● **Stated problem**:
What is needed is the run of lines from the one containing "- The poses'" through the one containing "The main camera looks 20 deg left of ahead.", echoed exactly, with both ends kept and nothing added.

● **Raw data**:
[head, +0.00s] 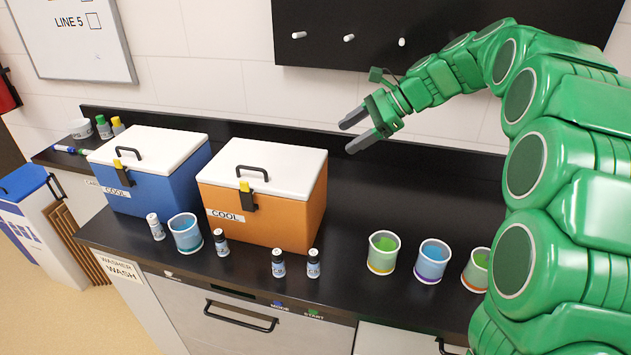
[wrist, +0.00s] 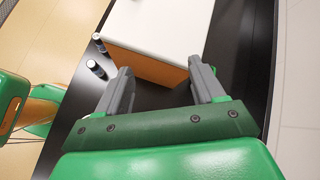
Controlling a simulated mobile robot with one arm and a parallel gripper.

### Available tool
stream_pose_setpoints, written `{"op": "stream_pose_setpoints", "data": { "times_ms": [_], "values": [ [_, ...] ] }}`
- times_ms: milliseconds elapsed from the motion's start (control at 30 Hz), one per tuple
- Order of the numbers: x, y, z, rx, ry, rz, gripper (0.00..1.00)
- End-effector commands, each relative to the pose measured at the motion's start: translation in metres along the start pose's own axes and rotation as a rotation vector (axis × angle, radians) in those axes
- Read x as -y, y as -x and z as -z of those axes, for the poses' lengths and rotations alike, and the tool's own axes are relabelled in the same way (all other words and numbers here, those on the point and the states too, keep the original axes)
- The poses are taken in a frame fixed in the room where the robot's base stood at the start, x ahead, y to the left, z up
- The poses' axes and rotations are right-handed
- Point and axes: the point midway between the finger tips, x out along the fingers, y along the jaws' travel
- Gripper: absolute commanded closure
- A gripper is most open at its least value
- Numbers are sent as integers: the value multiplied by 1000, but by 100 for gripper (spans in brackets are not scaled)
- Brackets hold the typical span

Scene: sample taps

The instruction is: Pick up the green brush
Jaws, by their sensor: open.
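I cannot make out a clear green brush in either view. A small slim object with blue, white and green parts (head: 69,150) lies on the counter at the far left in the head view; it is too small to tell what it is. My gripper (head: 358,131) is open and empty, held in the air above the counter, right of the orange cooler. In the wrist view my gripper (wrist: 160,70) shows two grey fingers apart, with the cooler's white lid (wrist: 160,28) beyond them.
A blue cooler (head: 160,190) and an orange cooler (head: 290,214) stand on the black counter. Green- and yellow-capped bottles (head: 104,127) stand far left. Vials (head: 278,264) and cups (head: 383,254) line the front. The counter behind the right cups is clear.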

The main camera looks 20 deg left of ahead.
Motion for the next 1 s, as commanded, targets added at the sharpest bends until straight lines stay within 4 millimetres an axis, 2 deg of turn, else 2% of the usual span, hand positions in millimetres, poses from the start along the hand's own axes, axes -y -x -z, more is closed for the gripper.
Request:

● **Task result**:
- The poses' axes and rotations are right-handed
- Point and axes: the point midway between the finger tips, x out along the fingers, y along the jaws' travel
- Gripper: absolute commanded closure
- A gripper is most open at its least value
- Numbers are sent as integers: the value multiplied by 1000, but by 100 for gripper (spans in brackets are not scaled)
- Brackets hold the typical span

Scene: sample taps

The instruction is: Pick up the green brush
Jaws, by their sensor: open.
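I cannot make out a clear green brush in either view. A small slim object with blue, white and green parts (head: 69,150) lies on the counter at the far left in the head view; it is too small to tell what it is. My gripper (head: 358,131) is open and empty, held in the air above the counter, right of the orange cooler. In the wrist view my gripper (wrist: 160,70) shows two grey fingers apart, with the cooler's white lid (wrist: 160,28) beyond them.
A blue cooler (head: 160,190) and an orange cooler (head: 290,214) stand on the black counter. Green- and yellow-capped bottles (head: 104,127) stand far left. Vials (head: 278,264) and cups (head: 383,254) line the front. The counter behind the right cups is clear.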

The main camera looks 20 deg left of ahead.

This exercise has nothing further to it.